### Written task:
Copy exactly the lines of the records below, and only those lines, beginning with the line that contains "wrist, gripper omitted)" and ending with the line that contains "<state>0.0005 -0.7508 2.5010".

[START Dataset content]

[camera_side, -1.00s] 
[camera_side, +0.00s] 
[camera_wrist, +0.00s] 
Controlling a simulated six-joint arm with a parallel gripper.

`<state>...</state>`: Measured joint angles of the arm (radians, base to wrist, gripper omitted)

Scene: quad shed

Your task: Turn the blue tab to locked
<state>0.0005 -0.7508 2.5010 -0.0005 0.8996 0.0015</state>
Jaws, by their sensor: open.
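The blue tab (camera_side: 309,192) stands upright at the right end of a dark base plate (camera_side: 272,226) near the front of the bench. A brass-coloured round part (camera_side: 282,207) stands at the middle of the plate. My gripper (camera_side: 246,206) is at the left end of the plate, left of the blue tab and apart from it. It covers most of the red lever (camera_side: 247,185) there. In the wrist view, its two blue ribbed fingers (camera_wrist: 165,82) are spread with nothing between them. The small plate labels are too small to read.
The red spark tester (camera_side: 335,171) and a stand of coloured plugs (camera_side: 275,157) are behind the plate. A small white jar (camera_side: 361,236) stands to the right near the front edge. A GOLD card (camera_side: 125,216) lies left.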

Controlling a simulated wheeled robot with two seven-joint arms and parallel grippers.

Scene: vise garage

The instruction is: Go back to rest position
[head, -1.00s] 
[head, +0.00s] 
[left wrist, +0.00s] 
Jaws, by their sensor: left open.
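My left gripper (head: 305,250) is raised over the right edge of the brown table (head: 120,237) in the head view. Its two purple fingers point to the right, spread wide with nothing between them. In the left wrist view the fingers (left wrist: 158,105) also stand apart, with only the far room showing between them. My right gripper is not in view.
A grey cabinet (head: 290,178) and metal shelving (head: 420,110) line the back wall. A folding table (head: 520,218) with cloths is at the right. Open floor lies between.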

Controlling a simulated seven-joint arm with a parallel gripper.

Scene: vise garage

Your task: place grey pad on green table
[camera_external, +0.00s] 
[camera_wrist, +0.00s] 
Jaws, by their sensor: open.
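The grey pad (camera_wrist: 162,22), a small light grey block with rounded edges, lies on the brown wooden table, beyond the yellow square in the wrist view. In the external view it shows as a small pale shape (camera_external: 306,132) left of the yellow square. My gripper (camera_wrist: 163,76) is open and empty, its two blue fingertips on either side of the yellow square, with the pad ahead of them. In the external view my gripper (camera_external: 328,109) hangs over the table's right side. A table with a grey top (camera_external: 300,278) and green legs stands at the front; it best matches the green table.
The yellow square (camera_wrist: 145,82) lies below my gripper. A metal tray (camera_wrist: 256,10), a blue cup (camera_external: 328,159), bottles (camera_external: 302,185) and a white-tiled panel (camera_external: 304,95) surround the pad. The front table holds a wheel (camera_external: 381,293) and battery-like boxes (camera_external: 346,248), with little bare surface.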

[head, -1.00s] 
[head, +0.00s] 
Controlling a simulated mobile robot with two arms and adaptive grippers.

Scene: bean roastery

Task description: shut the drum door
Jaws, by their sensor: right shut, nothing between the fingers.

[END Dataset content]

### Answer for the task:
`<state>...</state>`: Measured joint angles of the arm (radians, base to wrist, gripper omitted)

Scene: quad shed

Your task: Turn the blue tab to locked
<state>0.0005 -0.7508 2.5010 -0.0005 0.8996 0.0015</state>

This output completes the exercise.